On Mar 24, 2014, at 9:51 AM, Quentin Colombet <qcolombet at apple.com> wrote:

> Thanks Nadav.
> 
> On Mar 23, 2014, at 2:40 PM, Nadav Rotem <nrotem at apple.com> wrote:
> 
>> 
>> On Mar 21, 2014, at 3:55 PM, Quentin Colombet <qcolombet at apple.com> wrote:
>> 
>>> Hi Nadav,
>>> 
>>> Here is a new patch that provides the fallback patterns.
>>> 
>>> That said, the new patterns creates less efficient code that my initial proposal.
>>> 
>>> I.e., fallback patterns:
>>> 	movb	(%rdi), %al
>>> 	vmovd	%eax, %xmm1
>>> 	vpbroadcastb	%xmm1, %xmm1
>>> Orignial patch:
>>> 	vpbroadcastb	(%rdi), %xmm1
>>> 
>>> You told me that a later pass is supposed to catch the new opportunities of load folding.

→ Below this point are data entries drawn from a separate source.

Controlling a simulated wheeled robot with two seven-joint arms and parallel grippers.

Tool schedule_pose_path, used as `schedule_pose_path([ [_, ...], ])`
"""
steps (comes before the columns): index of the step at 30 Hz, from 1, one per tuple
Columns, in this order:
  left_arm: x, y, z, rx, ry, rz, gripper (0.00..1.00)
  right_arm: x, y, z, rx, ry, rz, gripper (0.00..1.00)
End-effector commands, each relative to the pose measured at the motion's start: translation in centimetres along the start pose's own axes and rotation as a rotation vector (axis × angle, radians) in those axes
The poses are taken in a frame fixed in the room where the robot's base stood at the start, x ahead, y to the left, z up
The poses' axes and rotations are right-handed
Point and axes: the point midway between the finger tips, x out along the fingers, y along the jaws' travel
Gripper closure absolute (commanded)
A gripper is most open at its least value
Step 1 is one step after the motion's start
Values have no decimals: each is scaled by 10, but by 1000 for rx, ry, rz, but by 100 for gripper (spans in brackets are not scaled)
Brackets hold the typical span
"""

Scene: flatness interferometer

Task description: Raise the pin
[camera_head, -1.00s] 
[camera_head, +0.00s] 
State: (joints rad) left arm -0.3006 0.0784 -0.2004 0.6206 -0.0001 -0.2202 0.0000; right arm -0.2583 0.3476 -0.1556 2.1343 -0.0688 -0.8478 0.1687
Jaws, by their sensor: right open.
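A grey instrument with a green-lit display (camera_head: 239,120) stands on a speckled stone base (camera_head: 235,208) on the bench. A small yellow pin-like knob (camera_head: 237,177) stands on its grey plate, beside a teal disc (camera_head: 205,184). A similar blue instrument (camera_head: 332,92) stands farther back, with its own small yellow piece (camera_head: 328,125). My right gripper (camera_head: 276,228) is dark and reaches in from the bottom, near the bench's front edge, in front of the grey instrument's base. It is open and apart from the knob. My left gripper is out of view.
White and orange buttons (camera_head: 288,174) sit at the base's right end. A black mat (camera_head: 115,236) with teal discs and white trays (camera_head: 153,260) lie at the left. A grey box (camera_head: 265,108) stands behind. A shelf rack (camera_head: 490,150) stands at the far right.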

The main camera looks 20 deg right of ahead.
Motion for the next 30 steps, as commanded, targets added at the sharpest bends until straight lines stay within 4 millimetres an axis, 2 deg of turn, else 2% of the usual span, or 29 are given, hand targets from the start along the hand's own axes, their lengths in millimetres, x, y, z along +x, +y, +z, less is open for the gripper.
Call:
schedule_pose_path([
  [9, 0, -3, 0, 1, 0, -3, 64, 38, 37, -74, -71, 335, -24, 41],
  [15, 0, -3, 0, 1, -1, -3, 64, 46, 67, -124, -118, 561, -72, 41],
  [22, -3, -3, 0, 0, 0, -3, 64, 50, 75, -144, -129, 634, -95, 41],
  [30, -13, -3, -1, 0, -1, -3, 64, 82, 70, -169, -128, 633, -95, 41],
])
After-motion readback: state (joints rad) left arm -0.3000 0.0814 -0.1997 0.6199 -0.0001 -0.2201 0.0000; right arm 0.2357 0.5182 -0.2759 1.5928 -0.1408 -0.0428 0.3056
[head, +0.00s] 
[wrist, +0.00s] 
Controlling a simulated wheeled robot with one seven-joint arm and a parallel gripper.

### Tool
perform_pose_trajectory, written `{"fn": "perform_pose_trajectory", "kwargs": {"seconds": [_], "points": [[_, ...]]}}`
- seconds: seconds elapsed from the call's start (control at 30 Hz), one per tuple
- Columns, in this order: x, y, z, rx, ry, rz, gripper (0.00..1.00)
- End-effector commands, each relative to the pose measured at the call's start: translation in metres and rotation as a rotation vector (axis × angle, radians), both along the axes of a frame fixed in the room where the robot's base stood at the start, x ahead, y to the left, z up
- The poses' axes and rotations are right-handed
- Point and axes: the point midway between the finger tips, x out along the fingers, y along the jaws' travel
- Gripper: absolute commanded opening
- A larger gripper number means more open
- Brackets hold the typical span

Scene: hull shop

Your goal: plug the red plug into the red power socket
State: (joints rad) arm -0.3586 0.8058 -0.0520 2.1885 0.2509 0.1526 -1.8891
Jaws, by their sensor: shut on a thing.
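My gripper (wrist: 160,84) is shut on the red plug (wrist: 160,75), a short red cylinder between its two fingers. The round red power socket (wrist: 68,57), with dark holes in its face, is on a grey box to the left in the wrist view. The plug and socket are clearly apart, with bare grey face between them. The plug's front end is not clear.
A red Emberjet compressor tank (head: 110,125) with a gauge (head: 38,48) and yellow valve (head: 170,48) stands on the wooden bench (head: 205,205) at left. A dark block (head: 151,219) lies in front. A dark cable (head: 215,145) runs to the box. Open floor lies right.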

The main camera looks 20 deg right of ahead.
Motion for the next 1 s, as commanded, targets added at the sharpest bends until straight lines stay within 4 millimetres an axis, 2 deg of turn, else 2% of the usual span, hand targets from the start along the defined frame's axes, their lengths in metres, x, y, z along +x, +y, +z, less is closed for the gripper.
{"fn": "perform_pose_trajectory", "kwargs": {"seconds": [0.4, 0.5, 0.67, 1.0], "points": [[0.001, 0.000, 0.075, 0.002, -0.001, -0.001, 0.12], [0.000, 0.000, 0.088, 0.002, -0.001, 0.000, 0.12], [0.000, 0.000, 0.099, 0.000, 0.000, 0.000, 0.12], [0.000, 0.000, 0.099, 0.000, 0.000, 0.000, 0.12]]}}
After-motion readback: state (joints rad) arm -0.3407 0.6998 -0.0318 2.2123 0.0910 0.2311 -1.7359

Looks like it does not know how to do that across copies.
>>> We would have to fix that at some point.
>>> 
>> 
>> foldMemoryOperandImpl in X86InstrInfo.cpp folds memory operands into instructions. It won’t work for integers because unlike floats you first need to move the scalar value into the vector register.
> Agreed, that’s why I said it does not know how to do that across copies :).
> 
>> 
>>> Anyhow, I think both patches are orthogonal, having fallback patterns looks like a good idea but selection directly the instructions that match what X86ISelLowering thought it was lowering seems a good approach too :).
>>> 
>>> What do you think?
>> 
>> I think that vbroadcast instructions are special because of they way that they are used. In many cases the loaded value could be hoisted outside the loop but selecting the vbroadcast MI prevents the hoisting of the load.
> I see. Though the broadcast could be hoisted outside of the loop too, isn’t it?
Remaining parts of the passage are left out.